[Robot state and action records]
☆ ☆ ☆ ☆ ☆

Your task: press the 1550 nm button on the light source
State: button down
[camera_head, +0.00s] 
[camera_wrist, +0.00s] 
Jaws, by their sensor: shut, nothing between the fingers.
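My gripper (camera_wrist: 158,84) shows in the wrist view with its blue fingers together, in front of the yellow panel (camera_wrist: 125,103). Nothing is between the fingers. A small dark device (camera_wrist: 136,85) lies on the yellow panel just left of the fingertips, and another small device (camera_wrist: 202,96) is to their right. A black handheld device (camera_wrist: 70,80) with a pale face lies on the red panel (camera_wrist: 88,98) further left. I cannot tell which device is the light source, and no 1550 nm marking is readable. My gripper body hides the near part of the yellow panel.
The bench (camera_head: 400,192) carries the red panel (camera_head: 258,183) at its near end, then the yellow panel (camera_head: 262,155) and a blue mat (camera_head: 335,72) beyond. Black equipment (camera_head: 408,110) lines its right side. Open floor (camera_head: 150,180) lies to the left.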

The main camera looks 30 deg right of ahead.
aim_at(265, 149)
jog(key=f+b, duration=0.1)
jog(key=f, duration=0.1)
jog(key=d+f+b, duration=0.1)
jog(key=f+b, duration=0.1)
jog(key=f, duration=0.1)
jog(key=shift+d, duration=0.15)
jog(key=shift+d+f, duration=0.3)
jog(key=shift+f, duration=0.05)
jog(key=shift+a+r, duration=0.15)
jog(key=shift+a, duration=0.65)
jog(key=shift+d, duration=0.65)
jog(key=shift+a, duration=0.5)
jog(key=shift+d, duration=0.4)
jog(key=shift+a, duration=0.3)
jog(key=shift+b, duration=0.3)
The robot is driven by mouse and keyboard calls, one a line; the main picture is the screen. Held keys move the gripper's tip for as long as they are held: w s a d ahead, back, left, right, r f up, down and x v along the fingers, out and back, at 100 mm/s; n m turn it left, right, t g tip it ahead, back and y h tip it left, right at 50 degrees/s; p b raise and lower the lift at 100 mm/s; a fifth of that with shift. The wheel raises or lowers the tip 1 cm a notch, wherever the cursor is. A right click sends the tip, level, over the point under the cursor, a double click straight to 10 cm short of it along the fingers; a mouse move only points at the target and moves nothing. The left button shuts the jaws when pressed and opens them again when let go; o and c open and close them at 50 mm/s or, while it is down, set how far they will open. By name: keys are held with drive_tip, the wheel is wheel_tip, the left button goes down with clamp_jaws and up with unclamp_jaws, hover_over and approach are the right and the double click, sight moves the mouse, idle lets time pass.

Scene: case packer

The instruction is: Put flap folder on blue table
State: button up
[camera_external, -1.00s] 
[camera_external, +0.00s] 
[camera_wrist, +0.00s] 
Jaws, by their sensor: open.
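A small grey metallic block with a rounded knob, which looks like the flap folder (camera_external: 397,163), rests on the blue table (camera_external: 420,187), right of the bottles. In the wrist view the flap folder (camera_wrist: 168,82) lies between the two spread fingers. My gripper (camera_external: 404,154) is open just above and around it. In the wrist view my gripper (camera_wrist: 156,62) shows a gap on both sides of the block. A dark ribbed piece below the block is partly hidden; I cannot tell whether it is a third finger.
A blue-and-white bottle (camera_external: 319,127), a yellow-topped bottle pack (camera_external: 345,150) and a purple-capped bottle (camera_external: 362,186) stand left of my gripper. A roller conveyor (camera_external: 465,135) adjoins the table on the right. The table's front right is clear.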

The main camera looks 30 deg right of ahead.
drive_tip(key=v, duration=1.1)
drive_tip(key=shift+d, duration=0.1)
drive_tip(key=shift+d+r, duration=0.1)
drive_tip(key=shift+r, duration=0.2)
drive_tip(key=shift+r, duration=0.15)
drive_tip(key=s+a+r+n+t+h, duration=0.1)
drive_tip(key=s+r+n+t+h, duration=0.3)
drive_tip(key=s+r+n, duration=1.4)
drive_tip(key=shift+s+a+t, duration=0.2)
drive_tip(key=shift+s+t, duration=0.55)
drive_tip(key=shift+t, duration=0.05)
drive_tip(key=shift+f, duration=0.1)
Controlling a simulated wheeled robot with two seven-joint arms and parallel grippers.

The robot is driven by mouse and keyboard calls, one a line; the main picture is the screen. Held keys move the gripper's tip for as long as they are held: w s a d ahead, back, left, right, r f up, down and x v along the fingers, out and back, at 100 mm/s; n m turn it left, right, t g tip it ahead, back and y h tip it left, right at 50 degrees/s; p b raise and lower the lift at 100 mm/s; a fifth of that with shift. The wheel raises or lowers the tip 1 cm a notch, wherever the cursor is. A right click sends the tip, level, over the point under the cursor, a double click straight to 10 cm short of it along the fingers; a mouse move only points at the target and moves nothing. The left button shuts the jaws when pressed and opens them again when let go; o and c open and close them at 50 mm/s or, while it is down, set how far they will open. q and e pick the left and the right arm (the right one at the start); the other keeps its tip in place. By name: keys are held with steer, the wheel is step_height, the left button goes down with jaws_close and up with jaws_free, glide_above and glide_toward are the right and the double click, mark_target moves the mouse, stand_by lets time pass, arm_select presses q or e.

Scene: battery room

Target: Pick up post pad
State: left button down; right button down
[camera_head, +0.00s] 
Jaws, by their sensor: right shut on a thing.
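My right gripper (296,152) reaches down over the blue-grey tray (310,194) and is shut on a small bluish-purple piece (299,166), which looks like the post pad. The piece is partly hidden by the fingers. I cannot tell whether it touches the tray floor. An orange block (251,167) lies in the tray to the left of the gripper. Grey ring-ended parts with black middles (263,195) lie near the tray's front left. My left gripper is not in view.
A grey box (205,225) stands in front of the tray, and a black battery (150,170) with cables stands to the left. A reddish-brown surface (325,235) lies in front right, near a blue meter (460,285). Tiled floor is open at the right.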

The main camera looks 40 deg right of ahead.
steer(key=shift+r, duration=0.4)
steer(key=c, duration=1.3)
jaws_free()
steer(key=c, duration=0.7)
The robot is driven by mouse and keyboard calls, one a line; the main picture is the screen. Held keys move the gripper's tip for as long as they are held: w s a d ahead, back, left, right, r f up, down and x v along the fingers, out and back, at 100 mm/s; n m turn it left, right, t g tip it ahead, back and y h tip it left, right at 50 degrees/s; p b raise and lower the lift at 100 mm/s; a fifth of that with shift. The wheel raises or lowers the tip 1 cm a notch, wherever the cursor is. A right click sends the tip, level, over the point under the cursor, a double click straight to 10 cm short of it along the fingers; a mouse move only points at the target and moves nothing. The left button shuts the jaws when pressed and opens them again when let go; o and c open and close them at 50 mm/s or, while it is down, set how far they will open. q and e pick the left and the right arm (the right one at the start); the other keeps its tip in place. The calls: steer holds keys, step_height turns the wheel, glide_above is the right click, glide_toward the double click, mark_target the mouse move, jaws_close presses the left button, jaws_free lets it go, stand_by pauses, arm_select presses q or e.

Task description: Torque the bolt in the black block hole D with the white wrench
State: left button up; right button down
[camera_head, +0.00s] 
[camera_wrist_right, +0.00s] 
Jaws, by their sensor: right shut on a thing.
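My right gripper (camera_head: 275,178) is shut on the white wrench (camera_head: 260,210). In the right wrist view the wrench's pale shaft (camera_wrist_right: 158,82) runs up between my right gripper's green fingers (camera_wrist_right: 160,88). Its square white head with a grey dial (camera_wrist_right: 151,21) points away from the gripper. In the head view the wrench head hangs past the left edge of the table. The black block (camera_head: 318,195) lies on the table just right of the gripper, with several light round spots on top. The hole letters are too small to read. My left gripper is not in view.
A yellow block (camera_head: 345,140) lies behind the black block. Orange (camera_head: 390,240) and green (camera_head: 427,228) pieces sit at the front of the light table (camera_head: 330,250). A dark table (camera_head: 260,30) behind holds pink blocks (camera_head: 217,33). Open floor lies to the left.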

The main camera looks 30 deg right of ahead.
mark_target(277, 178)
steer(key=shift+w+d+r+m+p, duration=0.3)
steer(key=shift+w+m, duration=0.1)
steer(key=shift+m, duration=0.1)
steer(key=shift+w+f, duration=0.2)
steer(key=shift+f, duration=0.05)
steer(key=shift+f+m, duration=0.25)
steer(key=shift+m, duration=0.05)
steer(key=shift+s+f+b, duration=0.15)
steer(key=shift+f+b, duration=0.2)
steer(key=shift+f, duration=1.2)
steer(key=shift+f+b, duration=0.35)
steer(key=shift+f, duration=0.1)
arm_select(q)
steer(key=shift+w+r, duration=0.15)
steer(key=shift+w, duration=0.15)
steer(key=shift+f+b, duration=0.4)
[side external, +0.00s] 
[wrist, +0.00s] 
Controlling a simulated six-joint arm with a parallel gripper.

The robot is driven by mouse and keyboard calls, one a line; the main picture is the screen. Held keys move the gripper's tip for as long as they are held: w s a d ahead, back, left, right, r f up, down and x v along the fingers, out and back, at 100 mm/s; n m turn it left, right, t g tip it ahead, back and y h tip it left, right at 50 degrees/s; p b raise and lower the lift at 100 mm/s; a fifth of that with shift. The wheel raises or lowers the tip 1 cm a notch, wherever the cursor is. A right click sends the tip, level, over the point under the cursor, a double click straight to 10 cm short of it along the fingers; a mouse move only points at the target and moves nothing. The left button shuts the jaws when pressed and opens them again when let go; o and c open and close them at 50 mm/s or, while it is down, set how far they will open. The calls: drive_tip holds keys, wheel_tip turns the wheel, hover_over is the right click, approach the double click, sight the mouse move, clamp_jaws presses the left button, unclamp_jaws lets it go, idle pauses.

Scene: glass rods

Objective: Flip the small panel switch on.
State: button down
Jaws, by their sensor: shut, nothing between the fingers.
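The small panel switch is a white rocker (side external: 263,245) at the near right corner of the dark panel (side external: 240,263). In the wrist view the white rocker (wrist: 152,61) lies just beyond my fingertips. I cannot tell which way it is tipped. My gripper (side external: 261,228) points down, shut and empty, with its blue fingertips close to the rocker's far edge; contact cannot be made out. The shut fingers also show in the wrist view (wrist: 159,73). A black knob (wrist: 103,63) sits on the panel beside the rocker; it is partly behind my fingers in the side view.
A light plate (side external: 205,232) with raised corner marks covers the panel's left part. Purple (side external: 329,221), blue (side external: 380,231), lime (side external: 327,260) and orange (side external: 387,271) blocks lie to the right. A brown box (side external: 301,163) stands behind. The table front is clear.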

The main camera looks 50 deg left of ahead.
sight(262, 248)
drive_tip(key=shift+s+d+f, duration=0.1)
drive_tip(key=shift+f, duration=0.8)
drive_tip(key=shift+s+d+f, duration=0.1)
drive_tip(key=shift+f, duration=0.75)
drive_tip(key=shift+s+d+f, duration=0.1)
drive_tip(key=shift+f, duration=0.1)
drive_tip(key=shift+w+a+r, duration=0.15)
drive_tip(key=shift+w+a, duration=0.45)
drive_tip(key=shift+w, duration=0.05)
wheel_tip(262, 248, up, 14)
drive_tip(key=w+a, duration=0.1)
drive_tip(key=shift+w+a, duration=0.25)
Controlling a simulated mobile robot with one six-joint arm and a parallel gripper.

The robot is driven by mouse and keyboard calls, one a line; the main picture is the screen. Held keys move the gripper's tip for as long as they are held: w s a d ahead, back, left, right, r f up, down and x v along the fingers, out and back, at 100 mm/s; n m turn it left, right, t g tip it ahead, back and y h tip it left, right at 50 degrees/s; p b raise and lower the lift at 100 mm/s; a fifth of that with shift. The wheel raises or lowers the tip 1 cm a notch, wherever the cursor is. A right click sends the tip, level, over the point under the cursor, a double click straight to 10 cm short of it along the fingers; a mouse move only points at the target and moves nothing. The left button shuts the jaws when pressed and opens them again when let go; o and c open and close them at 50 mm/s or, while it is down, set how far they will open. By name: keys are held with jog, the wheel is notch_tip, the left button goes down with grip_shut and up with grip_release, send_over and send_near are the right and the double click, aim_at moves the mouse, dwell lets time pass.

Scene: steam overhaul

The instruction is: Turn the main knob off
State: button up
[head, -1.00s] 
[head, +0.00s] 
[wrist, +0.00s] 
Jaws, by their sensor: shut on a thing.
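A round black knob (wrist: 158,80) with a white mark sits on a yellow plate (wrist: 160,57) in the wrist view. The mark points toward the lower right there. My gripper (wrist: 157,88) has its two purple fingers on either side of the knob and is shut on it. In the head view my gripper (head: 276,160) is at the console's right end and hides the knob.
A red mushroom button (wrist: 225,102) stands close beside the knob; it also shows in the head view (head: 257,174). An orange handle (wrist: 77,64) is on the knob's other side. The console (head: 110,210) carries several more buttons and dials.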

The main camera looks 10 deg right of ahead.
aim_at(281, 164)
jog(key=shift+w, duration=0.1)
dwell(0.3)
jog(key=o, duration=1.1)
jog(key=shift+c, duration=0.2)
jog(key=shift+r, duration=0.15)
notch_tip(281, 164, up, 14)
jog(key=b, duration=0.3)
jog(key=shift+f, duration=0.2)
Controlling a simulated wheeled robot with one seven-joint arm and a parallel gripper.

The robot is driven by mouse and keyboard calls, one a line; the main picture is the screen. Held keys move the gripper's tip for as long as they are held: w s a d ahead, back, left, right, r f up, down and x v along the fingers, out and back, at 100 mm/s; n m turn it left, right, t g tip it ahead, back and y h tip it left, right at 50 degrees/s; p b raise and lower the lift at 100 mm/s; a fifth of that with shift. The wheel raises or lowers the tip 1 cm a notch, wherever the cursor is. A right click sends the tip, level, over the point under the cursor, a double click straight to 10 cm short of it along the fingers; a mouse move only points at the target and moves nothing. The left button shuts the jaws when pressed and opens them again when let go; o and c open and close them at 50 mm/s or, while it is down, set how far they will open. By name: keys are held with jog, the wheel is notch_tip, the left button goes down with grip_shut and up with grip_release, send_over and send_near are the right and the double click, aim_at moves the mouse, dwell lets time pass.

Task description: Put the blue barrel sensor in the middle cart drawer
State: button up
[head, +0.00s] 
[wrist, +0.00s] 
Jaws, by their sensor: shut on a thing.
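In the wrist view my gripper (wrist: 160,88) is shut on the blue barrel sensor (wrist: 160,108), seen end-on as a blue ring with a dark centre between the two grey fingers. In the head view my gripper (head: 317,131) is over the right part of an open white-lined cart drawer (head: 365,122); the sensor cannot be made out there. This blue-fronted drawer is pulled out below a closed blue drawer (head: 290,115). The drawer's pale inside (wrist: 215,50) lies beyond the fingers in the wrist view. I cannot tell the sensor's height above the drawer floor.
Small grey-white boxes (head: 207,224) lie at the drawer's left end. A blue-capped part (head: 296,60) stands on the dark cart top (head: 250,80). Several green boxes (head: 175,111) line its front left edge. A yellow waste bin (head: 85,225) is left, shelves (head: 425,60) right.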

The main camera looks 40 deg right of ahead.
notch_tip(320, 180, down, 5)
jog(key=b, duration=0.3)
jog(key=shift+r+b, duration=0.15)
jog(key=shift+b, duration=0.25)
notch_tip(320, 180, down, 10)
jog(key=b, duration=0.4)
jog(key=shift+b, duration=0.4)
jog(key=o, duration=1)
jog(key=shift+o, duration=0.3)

☆ ☆ ☆ ☆ ☆

_STATED TASK_. Within the records above, how many lines include the word "instruction"? State the number by itself.

_COMPLETE RESPONSE_. 2